*Exercise*.
Can you write out all of the material below, word for word?

*Data lines*.
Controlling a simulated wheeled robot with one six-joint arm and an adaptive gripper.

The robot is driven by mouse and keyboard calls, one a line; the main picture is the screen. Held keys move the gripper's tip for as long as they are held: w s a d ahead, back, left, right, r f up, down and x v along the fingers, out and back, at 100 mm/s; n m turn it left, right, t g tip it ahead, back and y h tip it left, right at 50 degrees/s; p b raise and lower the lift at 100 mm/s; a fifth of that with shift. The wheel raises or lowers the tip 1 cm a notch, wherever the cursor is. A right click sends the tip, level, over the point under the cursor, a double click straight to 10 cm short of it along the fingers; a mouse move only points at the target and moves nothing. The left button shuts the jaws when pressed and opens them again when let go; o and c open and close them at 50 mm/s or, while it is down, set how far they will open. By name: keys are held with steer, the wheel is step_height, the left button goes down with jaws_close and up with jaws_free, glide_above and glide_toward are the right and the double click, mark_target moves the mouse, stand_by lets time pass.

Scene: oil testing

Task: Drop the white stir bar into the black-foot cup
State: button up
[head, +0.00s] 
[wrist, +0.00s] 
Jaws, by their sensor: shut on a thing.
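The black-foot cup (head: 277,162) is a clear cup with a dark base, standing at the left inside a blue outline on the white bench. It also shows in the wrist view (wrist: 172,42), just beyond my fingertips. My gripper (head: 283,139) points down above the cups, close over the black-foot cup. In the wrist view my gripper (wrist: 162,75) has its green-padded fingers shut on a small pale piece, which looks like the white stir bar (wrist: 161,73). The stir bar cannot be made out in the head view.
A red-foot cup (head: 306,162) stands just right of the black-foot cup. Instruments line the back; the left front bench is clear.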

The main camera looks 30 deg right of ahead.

*Final answer*.
Controlling a simulated wheeled robot with one six-joint arm and an adaptive gripper.

The robot is driven by mouse and keyboard calls, one a line; the main picture is the screen. Held keys move the gripper's tip for as long as they are held: w s a d ahead, back, left, right, r f up, down and x v along the fingers, out and back, at 100 mm/s; n m turn it left, right, t g tip it ahead, back and y h tip it left, right at 50 degrees/s; p b raise and lower the lift at 100 mm/s; a fifth of that with shift. The wheel raises or lowers the tip 1 cm a notch, wherever the cursor is. A right click sends the tip, level, over the point under the cursor, a double click straight to 10 cm short of it along the fingers; a mouse move only points at the target and moves nothing. The left button shuts the jaws when pressed and opens them again when let go; o and c open and close them at 50 mm/s or, while it is down, set how far they will open. By name: keys are held with steer, the wheel is step_height, the left button goes down with jaws_close and up with jaws_free, glide_above and glide_toward are the right and the double click, mark_target moves the mouse, stand_by lets time pass.

Scene: oil testing

Task: Drop the white stir bar into the black-foot cup
State: button up
[head, +0.00s] 
[wrist, +0.00s] 
Jaws, by their sensor: shut on a thing.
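The black-foot cup (head: 277,162) is a clear cup with a dark base, standing at the left inside a blue outline on the white bench. It also shows in the wrist view (wrist: 172,42), just beyond my fingertips. My gripper (head: 283,139) points down above the cups, close over the black-foot cup. In the wrist view my gripper (wrist: 162,75) has its green-padded fingers shut on a small pale piece, which looks like the white stir bar (wrist: 161,73). The stir bar cannot be made out in the head view.
A red-foot cup (head: 306,162) stands just right of the black-foot cup. Instruments line the back; the left front bench is clear.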

The main camera looks 30 deg right of ahead.

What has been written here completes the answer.